Kamis, 15 Mei 2014

DIMANA LELAKI ITU?


Seperti apakah dirinya? 
 
Adakah kumis disekitar bibirnya? Putihkah kulitnya? kekarkah badannya? sipitkah matanya? santunkah katanya? murahkah senyumya?

Lamaku ingat-ingat sakit bagiku. Dulu aku bayi, kini 20 Tahun berlalu sudah.

Berkali-kali aku simpan sedihku dilaci besi yang terkunci rapat-rapat diantara hati dan logika.


Berkali-kali aku tersenyum lalu sebentar-sebentar terbahak keras, namun palsu.

Ketulusan lengan kakek tua tak henti ku saksikan. Menggendong, menenangkanku saat gelisah melandaku, memberiku makan-minum dalam laparku, menghidupiku dimana saat aku butuh sekolah, berparas, atau sekedar jalan-jalan saja

Ada ibu sebagai ayah. Ayah tak bisa sebagai ibu. 1 dalam 2 dalam satu raga dalam 2 jiwa
Ketika seekor kelinci hutan saja memiliki kegembiraan, kebebasan lalu dimana diriku adanya
Siapakah aku?dari manakah aku?untuk apakah aku berada? Pecah serasa isi kepalaku memikirkannya.

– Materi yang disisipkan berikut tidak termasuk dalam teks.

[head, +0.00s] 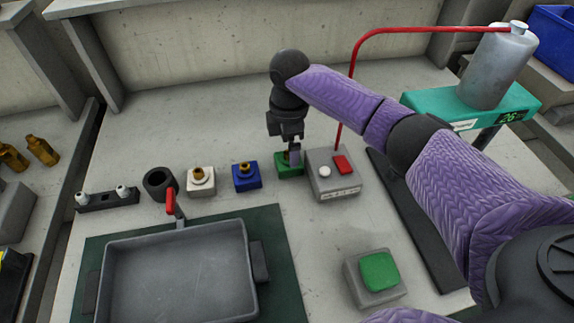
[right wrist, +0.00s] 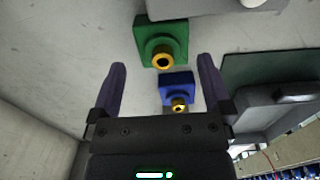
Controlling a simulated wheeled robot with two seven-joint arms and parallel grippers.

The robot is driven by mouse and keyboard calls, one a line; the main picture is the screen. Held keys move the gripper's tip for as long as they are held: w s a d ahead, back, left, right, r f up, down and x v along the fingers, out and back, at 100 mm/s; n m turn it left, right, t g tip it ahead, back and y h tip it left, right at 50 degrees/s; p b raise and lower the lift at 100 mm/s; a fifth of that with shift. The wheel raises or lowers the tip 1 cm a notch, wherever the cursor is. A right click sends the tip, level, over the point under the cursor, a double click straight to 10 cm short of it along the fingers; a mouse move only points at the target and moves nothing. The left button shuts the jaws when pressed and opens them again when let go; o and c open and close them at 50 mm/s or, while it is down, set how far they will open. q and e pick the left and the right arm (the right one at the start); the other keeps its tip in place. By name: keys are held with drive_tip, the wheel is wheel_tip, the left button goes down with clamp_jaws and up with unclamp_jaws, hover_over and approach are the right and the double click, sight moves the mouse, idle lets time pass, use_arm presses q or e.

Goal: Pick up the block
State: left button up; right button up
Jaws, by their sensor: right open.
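Several small square blocks with brass fittings on top stand in a row on the grey bench: a white block (head: 201,187), a blue block (head: 246,182) and a green block (head: 285,172). My right gripper (head: 290,153) points down at the green block and partly hides it. In the right wrist view my right gripper (right wrist: 162,78) is open and empty. There the green block (right wrist: 149,31) lies beyond the fingertips, and the blue block (right wrist: 176,82) shows in the gap between the fingers, seemingly farther off. My left gripper is not in view.
A grey box with a red switch (head: 343,164) stands close right of the green block. A black ring (head: 159,183) is left of the white block.

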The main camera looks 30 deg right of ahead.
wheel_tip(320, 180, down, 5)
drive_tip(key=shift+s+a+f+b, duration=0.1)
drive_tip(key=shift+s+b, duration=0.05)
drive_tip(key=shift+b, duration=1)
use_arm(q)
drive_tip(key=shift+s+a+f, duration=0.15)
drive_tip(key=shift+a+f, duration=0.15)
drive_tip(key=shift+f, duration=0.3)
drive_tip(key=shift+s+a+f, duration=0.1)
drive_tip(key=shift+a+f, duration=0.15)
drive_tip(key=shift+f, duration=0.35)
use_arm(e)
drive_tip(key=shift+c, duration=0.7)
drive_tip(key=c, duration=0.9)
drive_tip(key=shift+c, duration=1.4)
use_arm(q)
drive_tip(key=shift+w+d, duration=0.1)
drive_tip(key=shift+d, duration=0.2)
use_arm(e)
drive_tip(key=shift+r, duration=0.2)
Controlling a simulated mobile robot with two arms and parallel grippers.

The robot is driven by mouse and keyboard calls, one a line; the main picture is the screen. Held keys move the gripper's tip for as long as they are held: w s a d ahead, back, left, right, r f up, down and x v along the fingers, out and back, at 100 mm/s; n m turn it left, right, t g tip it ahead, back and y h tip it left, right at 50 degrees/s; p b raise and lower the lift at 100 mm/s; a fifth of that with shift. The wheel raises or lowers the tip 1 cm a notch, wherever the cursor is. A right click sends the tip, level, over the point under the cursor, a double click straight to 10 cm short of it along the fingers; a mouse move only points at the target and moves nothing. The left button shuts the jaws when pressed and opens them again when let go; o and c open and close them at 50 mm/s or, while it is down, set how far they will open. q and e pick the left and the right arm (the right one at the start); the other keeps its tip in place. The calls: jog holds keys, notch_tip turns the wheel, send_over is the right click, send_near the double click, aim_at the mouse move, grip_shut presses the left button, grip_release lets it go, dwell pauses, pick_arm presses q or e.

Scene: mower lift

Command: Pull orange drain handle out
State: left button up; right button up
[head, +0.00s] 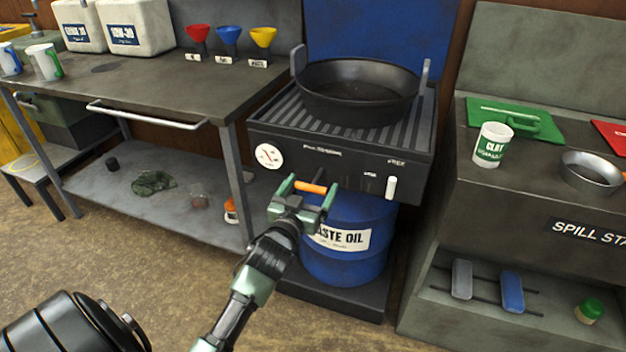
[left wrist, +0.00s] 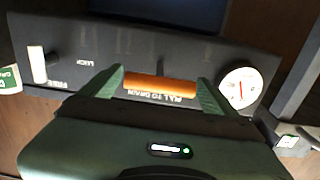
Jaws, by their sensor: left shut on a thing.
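The orange drain handle (head: 311,188) is a short bar at the front of the dark drain station (head: 340,163), below its grate. In the left wrist view the orange handle (left wrist: 160,86) lies across the middle, with lettering on or beside it that reads like "pull to drain". My left gripper (head: 308,190) is at the handle, with one green finger at each end of it. It also shows in the left wrist view (left wrist: 161,90), shut on the handle. How far the handle stands out from the panel is hard to tell. My right gripper is not in view.
A black pan (head: 358,92) sits on the station's grate. A blue waste oil drum (head: 345,262) stands below. A white lever (head: 391,187) and a round gauge (head: 268,156) are on the front panel. Benches flank the station; open floor lies in front.

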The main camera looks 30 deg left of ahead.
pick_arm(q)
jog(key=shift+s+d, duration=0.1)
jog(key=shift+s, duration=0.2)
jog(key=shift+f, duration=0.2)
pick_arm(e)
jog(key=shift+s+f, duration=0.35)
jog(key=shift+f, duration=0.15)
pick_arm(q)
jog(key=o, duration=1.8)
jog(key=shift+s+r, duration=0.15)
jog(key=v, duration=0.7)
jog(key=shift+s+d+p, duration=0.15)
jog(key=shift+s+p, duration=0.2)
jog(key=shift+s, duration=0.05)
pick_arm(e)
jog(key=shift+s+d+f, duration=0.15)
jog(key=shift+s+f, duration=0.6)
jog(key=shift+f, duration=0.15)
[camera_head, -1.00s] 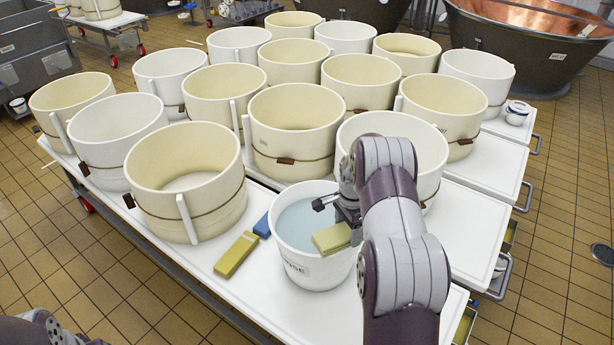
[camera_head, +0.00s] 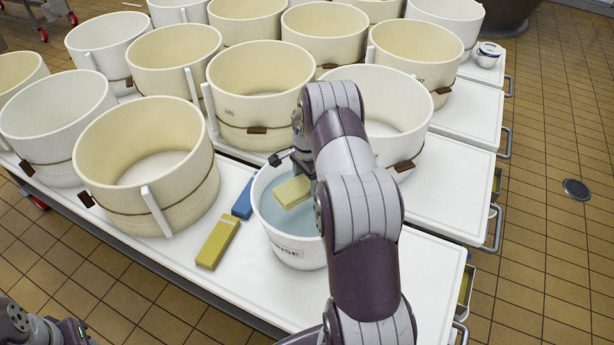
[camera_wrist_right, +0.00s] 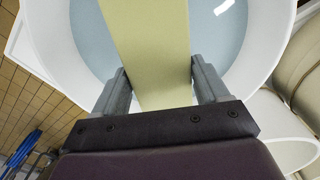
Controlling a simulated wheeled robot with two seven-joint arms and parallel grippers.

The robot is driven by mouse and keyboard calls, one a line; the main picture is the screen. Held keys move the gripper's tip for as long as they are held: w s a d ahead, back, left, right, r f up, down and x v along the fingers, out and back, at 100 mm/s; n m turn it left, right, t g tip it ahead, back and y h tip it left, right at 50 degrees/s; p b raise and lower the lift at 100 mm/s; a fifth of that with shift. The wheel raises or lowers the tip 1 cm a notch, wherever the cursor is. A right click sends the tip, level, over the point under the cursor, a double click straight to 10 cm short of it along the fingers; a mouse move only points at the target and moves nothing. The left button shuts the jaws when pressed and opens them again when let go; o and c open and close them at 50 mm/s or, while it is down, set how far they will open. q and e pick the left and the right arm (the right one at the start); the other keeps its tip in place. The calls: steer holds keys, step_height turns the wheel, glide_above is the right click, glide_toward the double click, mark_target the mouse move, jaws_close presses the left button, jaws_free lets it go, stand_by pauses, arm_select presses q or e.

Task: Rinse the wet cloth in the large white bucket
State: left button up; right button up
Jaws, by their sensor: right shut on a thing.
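The large white bucket (camera_head: 292,252) stands on the white table and holds bluish water; part of a word ending in "NSE" shows on its front. The pale yellow-green cloth (camera_head: 292,191), a flat block-like piece, is over the water inside the bucket's rim. I cannot tell whether it touches the water. My right gripper (camera_wrist_right: 160,85) is shut on the cloth, with a finger on each side of it in the right wrist view (camera_wrist_right: 152,40). My right arm hides the bucket's right side in the head view. Only a bit of my left arm shows at bottom left; its gripper is not clear.
A yellow-green block (camera_head: 218,243) and a blue block (camera_head: 243,199) lie on the table (camera_head: 262,311) left of the bucket. Several cream and white tubs (camera_head: 150,200) crowd behind and to the left. The table's right end (camera_head: 428,282) is clear.

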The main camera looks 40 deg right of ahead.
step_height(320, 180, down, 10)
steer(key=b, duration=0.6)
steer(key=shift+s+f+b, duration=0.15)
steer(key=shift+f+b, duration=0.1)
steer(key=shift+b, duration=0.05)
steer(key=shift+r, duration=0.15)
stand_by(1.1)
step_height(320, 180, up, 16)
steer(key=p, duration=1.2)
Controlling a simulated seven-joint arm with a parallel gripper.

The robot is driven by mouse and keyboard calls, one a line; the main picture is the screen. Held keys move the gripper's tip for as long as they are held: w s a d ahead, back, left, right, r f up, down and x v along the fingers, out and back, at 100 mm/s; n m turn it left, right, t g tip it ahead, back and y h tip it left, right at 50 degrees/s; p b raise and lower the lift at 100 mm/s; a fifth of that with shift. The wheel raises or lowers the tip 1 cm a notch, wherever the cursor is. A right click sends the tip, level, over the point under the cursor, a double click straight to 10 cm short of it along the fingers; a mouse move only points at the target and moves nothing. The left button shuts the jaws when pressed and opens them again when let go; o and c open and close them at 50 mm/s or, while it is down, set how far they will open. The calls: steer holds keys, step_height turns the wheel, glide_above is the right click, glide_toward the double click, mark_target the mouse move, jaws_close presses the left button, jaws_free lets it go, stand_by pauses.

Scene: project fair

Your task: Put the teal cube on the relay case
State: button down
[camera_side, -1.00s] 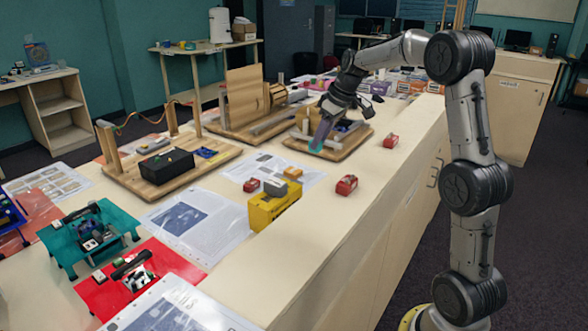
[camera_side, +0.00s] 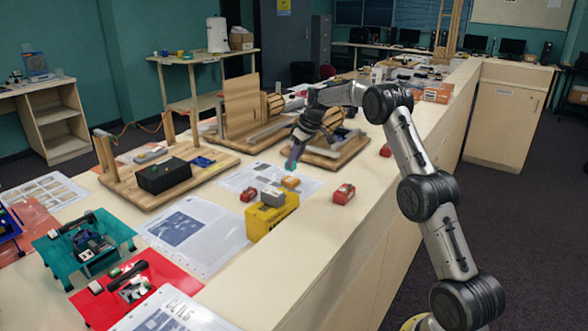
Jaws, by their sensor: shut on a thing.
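My gripper (camera_side: 294,151) points down and is shut on the teal cube (camera_side: 290,165), which is small and partly hidden by the fingers. The cube appears in the air above the table, near the orange block. Just in front of it in the picture is a yellow case (camera_side: 271,218) with a dark mark on its side and a grey block (camera_side: 272,196) at its top. A black box (camera_side: 164,176) lies on a wooden board to the left. No label shows which of these is the relay case.
A red block (camera_side: 249,195) and an orange block (camera_side: 290,182) are close by the yellow case. Another red block (camera_side: 344,193) stands to its right. A wooden board with an upright stand (camera_side: 165,196) is at the left. The pale tabletop (camera_side: 305,245) is clear at the front right.

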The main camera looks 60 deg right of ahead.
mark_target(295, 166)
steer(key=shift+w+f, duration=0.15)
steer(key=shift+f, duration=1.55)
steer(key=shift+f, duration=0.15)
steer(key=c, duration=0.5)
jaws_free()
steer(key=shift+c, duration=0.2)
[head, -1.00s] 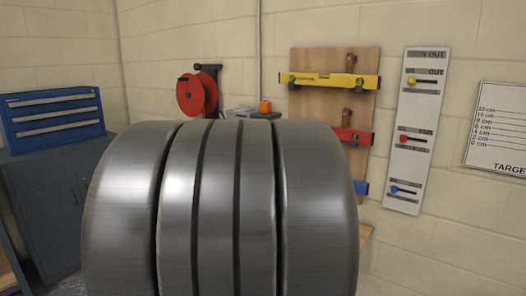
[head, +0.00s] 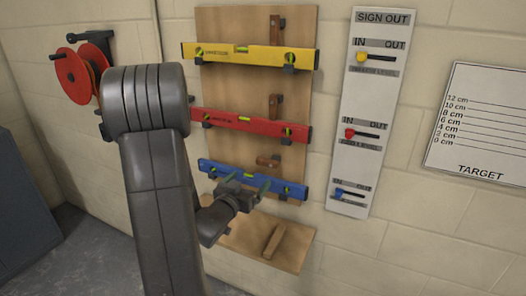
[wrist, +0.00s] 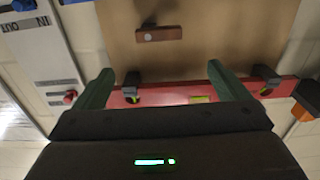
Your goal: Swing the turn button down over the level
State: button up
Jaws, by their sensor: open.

Kepastian nasip yang bagiku tak pasti. Sebentar ibuku tersenyum menatapku, sebentar ia muram melihatku. Ukiran pipi dan kening yang lusut diantara usia yang makin rentan begitu mudah aku temui diwajah sang pengasuh. Dimana ukiran itu terkadang juga menuntut janji akan masa depanku nantinya.

Disana atau disini bagiku sama saja, sama sama tak memiliki arti makna kasih sayang
Terkadang bibir tetangga bersiul dengan siulan pisau, bernyanyi dengan nyanyian buldoser, lalu mereka mengarahkannya pada hati. Tepat dihati ku

Sebentar-sebentar runtuh tulang belulang ini, sekedar dikenakan baju saja tak bisa karena ragaku malu, malas, dan benci untuk berdiri tegak

Madura laksana tempat bersinggah dimasa muda, gambaran kasih seorang lelaki berkumis aku bayangkan selalu.

Masih akan adakah fajar yang akan terbit dengan cahaya terang, hingga terangnya membuka mata manusia sejagat raya.

Sekepal harap, segunung rindu, segenggam cita, selaut duka aku mencoba berbaring diantara nyanyian kehidupan.